◆ Aim
Repeat exactly, and only, the lines below starting at the line that contains "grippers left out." and ending at the line that contains "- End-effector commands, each", inclusive of both.
--- start ---
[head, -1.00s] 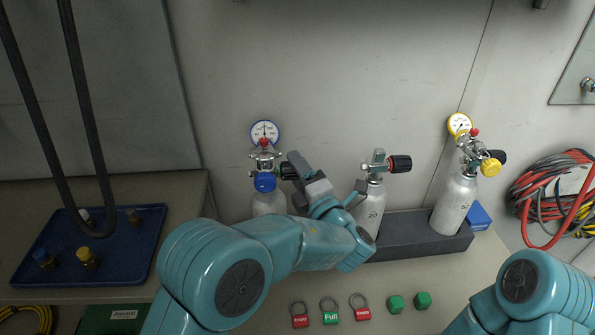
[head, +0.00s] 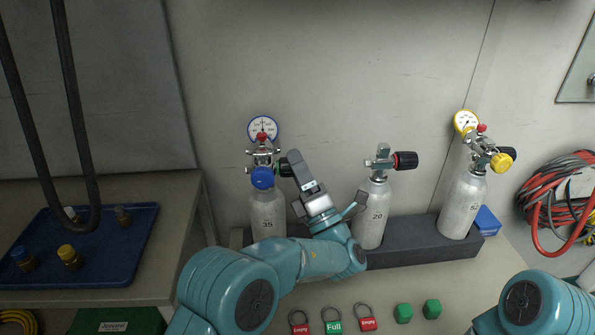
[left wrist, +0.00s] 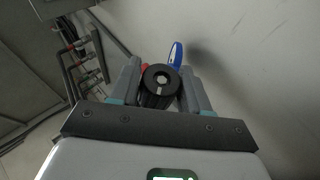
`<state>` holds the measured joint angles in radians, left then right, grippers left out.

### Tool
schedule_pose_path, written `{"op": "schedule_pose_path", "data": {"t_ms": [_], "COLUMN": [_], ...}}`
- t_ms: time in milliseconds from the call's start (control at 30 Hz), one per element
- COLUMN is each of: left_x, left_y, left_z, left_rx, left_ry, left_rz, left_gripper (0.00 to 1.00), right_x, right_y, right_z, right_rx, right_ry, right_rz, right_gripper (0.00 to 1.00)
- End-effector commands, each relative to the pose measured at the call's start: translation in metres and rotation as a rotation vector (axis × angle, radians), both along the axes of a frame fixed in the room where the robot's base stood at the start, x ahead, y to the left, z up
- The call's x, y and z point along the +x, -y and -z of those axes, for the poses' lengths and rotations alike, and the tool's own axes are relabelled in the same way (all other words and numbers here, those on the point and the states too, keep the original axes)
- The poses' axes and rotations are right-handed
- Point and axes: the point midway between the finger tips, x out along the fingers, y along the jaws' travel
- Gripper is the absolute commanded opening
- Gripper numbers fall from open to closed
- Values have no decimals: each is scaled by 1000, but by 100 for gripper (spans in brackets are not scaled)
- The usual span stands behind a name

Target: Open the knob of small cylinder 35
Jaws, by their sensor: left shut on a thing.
--- end ---
◆ Exercise response
`<state>` holds the measured joint angles in radians, left then right, grippers left out.

### Tool
schedule_pose_path, written `{"op": "schedule_pose_path", "data": {"t_ms": [_], "COLUMN": [_], ...}}`
- t_ms: time in milliseconds from the call's start (control at 30 Hz), one per element
- COLUMN is each of: left_x, left_y, left_z, left_rx, left_ry, left_rz, left_gripper (0.00 to 1.00), right_x, right_y, right_z, right_rx, right_ry, right_rz, right_gripper (0.00 to 1.00)
- End-effector commands, each relative to the pose measured at the call's start: translation in metres and rotation as a rotation vector (axis × angle, radians), both along the axes of a frame fixed in the room where the robot's base stood at the start, x ahead, y to the left, z up

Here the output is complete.